Lacking the essentials for exalting their being into states of inner enthusiasm, perception, fire and force of consciousness, the artists of average talents generally resort to all kinds of wrong stimuli, to smoke or drinks, to narcotics and sensuous excitement. Thus, they work their way into abnormal mental states, and mistake them for genuine conditions of inspiration.

However, there have been, are, and will always be, some artists who owe their states of creative consciousness to the purity, serenity, and tranquillity of their inner nature. They have no need for any external stimuli. Having arrived at higher stages of evolution, they find inspiration is a normal state of their mind. Great illuminations rise in them as naturally as thoughts rise in a normal individual. They dwell in intuitive planes of consciousness as effortlessly as do the normal individuals in planes of instinctive experience.

Moral purity, single-hearted devotion to great truths and values, love of God, have always been the most natural and the greatest sources of artistic, aesthetic, creative and spiritual activity. Nothing has contributed to the world's enduring and classical art so much as religious vision and spiritual experience.

Purpose of Art

What are the sentiments, feelings and thoughts aroused in us, when we are brought face to face with the flourish of Beauty and Grandeur in Nature? Similar is the impact on us of the works of art we behold and contemplate. They cause in us new perspectives. They awaken in us feelings that purify our subjective nature, and thoughts that illuminate our conscious existence. They pour into the structure of our life a new significance, a new richness and a new purpose.

Through the centuries, in the fields of art, there have always been currents and counter-currents of opinion and view, progressions and regressions in standards. Some had pleaded the cause of art for pleasure. Some assigned to art the goal of expressing beauty. There were those who demanded of it special tasks. A few groups had set afloat the idea of art for education, and others advocated art for art's sake.

We are familiar with the uses of art as a powerful medium for the creative self-expression of the human consciousness.

Aristotle, and many after him, have required of art a catharsis of our nature, a purification of our being.

Art for the purpose of God-experience had, in the world-culture, dominated at least the Indian genius.

An independent and critical examination of the aims of art, and a deeper grasp of the full implications and phenomena of art for God-experience, will disclose to us that art undertaken with a view to unfolding the various excellences of the divine Consciousness within us, - for the experience of the ultimate Ground of all existence, beauty, goodness, perfection, delight, - fully fulfils and transcends all aims and ideals of art.

The pursuit of art for the development of spiritual consciousness within us, includes and exceeds art for pleasure, for art's own sake, for beauty, for creative self-expression, and so on.

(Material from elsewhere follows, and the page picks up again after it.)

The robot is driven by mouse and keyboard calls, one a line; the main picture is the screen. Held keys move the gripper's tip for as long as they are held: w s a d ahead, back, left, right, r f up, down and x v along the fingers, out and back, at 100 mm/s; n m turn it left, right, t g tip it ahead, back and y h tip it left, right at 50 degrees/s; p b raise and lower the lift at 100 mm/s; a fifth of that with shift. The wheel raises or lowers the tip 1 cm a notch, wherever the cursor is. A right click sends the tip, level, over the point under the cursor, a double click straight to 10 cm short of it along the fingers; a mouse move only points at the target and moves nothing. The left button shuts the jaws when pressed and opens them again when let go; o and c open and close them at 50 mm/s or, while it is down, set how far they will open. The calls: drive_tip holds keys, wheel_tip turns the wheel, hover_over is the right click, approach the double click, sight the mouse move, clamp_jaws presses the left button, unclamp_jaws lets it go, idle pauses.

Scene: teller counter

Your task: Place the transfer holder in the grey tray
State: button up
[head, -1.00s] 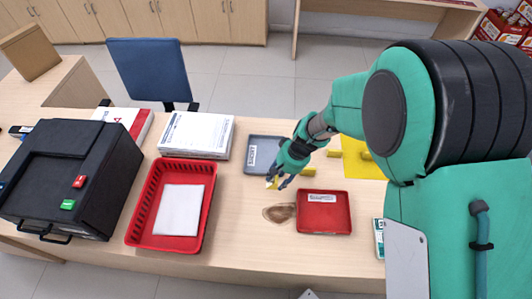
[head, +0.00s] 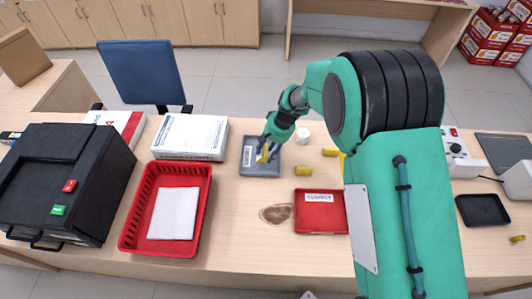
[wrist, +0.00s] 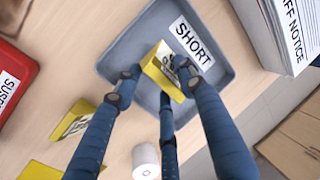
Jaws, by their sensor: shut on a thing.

Like all things, art also can be debased by the human hands, and made to pander to the passions of men, to purvey pleasure to the senses of the individuals whose splendour is imprisoned beneath the enervating sensations. Art ceases to be art, when its Soul is not discerned and understood, and the dignity of its functions not respected. Aesthetic enjoyment, as men understand it in its limited sense, cannot constitute the sole aim of art. The primary function of any real art consists in its capacity to extend human vision, purify human perception, elevate human consciousness, intensify human sensibilities, and illuminate the whole life with the Light of the divine Beauty, Harmony, Peace, Joy, that dwells in the Timeless Reality resident in time-processes.